Dediği gibi şairin, “her şey yapılabilir bir beyaz kağıdı”, orman yapıyorum, nehir kılıyorum ve insana boyuyorum sonunda, eklerken tüm duyguları lezzeti bulsun diye…

Ruhumun, ‘aydınlık beynimin sınırları’ içerisindeyken, bedenden çıkıp hareket edişini izliyorum.

Zamanın varlığını hiçe sayarak veyahut yekpare bütünlüğün farkına varma şerefine nail olarak diyelim,

Coşkuyla sıçrıyor, sevgiyle sarılıyor, özlemle dokunuyor ve sonunda kendi barışını yaratıyor sıkıştığı şu bedeninin görünürlüğü ile sulh ilan eden şu deli ruhum…

Köklerini salan 150 yıllık bir çınar,

Ustalığını ilan eden bir mimar,

Görkemini dinginliğinde saklayarak akan bir nehir,

Gören gözde insan ve fotoğraf karesinde bedenlenmiş anılar oluyorum…

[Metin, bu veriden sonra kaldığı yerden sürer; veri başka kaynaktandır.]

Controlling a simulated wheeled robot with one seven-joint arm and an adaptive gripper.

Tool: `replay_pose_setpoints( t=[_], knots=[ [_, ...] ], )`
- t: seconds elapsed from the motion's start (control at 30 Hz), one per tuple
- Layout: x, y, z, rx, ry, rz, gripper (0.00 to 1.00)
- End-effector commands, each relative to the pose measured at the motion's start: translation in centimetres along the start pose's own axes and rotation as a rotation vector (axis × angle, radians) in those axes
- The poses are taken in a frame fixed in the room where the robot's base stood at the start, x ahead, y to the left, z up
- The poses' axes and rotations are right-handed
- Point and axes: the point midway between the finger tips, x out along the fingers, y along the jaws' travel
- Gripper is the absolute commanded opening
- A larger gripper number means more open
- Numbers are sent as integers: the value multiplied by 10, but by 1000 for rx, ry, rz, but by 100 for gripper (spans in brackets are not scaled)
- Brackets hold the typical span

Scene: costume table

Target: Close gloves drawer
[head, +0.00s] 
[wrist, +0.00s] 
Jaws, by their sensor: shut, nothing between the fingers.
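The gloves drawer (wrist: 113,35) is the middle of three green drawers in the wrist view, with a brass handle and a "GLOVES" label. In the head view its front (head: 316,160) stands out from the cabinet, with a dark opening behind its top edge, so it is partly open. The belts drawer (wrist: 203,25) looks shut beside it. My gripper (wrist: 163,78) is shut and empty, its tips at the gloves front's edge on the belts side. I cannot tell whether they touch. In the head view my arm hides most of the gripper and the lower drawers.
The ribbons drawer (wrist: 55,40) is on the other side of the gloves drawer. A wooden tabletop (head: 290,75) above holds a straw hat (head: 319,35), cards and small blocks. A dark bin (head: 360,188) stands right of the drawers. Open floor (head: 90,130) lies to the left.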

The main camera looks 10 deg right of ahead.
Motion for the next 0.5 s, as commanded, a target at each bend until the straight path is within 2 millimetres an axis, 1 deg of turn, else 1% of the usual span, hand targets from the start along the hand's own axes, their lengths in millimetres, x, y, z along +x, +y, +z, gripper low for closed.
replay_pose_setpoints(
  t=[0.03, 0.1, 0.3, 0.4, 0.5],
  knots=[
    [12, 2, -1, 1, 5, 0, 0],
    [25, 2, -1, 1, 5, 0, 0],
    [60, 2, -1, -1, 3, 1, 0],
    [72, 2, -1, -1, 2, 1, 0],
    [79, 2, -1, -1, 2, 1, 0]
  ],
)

Alice’ın dünyasına açılan kapıdan bu kez beyaz tavşanı değil, sessizliği takip ederek geçiyorum,

Arabamız sihirli tren, yürüdüğüm yollar uçan halı,

Duyduklarımın ve kokladıklarımın bütünleştiği başka gözlerde algı, düşüncelerde kahkaha/gülümseme ile tarifi mümkün olmayan bir şarkı ve ortak bir his oluyorum…

Ben kaybolurken, biz doğuyor ve egonun hüküm sürdüğü benlik küçük odalarına çekilirken, öz, gerçek özgürlüğünü, kelimesiz bir düzenin sessiz melodilerinde buluyordu.

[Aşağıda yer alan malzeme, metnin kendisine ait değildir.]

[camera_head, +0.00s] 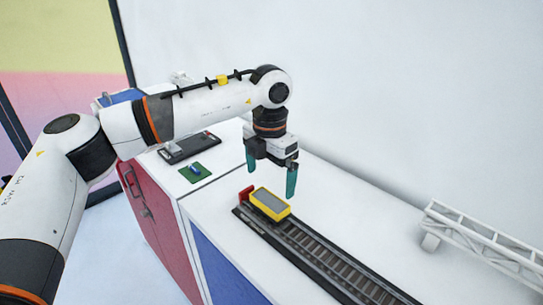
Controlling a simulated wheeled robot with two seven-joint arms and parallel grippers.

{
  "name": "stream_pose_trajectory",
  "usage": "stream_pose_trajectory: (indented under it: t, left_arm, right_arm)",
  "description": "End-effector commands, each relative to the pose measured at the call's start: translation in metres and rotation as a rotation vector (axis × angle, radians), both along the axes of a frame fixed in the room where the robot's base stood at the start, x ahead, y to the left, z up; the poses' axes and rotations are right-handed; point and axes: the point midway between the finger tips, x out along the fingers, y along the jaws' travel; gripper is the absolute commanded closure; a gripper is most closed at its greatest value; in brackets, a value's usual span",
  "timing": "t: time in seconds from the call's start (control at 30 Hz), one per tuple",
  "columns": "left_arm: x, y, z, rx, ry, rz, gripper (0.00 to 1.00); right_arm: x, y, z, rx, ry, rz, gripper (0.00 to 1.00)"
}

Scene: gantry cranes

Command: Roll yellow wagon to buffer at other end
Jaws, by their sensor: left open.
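The yellow wagon (270,204), with a grey top, stands on the dark track (335,265) at its far left end. It sits close beside a red buffer (246,196); I cannot tell whether they touch. The track runs toward the lower right and leaves the picture, so its other end is hidden. My left gripper (270,178) is open and empty, with its two green fingers pointing down, above and just behind the wagon. My right gripper is not in view.
A white lattice crane part (485,243) lies on the white counter (340,195) at the right. A green mat with a small blue item (195,171) and a dark tray (188,147) lie farther left. A white wall stands behind.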

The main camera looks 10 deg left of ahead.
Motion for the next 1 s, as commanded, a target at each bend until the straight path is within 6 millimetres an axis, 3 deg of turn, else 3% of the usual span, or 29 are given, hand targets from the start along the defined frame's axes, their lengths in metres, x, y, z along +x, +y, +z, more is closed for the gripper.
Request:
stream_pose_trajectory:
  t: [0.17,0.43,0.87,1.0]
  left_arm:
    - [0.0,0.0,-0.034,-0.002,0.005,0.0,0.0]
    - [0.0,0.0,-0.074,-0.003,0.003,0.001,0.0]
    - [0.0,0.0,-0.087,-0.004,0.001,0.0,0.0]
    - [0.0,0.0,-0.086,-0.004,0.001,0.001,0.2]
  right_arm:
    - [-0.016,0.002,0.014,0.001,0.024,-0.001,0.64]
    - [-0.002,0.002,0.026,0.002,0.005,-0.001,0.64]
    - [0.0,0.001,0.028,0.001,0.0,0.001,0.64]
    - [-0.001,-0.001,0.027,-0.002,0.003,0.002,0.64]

Bir şarkı, bir müzik, birkaç nota arıyordu beynim, başkaları için hayal edilebilir kılmak adına yaşananları

ama

Sessizliğin o enfes melodisine hiçbir enstrümanı, hiçbir el değmiş, göz değmiş, işitilmiş besteyi yakıştıramıyordu…

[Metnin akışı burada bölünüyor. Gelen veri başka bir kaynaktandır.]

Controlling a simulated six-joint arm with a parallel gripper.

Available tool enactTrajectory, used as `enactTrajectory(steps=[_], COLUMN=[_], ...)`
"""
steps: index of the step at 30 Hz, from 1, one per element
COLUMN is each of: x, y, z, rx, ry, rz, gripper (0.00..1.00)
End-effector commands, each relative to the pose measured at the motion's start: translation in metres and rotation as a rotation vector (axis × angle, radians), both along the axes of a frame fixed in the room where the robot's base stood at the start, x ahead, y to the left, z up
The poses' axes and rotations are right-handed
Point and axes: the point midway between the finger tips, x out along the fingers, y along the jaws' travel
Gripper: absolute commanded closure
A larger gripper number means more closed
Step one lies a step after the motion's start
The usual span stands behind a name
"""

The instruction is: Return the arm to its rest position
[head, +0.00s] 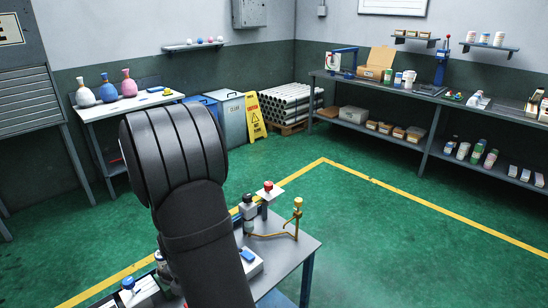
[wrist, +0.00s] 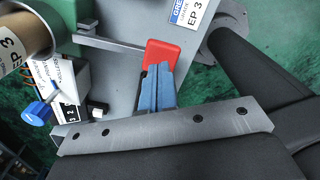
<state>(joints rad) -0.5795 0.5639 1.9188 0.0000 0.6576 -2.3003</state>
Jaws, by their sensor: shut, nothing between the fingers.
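My arm (head: 195,220) fills the lower middle of the head view and hides part of the small grey bench behind it. My gripper does not show in the head view. In the wrist view my gripper (wrist: 158,78) has blue fingers pressed together, with nothing between them. A red piece (wrist: 163,52) shows right at the fingertips; I cannot tell whether they touch it. It lies over a grey surface (wrist: 125,65).
The bench (head: 300,249) carries a brass-coloured fitting (head: 297,215) and a red-topped device (head: 268,187). In the wrist view, a brown cylinder (wrist: 38,28) and a blue knob (wrist: 38,112) stand left of the fingers. Green floor (head: 400,240) lies open to the right.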

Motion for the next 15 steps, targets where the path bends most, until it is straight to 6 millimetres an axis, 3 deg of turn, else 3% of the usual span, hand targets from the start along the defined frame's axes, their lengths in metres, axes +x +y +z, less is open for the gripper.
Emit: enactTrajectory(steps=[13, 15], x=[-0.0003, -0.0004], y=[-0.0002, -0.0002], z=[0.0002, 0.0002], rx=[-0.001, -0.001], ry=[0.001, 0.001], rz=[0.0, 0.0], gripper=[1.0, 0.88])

Sadece bir renk verebiliyordu ve birkaç müzik aletini koyuyordu sahneye,

Gelen kendi duygusallığını, duyduklarını ve anlatamadıklarımdan gördüklerini müzikeştirsin ve tamamlasın diye bu masalı…

Sahnenin ortasında piyano, elektro gitar, davul ve çello, bir trompet, bir saksafon, bir flüt ve keman, sakince köşesinde duran kanuna eşlik ederken,

Sahne beyazlarla birlikte, zeytin renginden neftiye dönen bir yeşile boyanıyordu…

Yokluk varlığa karışırken, gerçek ilk kez bu denli acıtmadan bedenleniyor,

Bunca yıldır, hiç fark etmemiş olsa da ölümü ‘sessizlik’te saklayan içimdeki küçük kız, deneyimlediği bu sözsüz oyundan hiç rahatsız olmuyordu.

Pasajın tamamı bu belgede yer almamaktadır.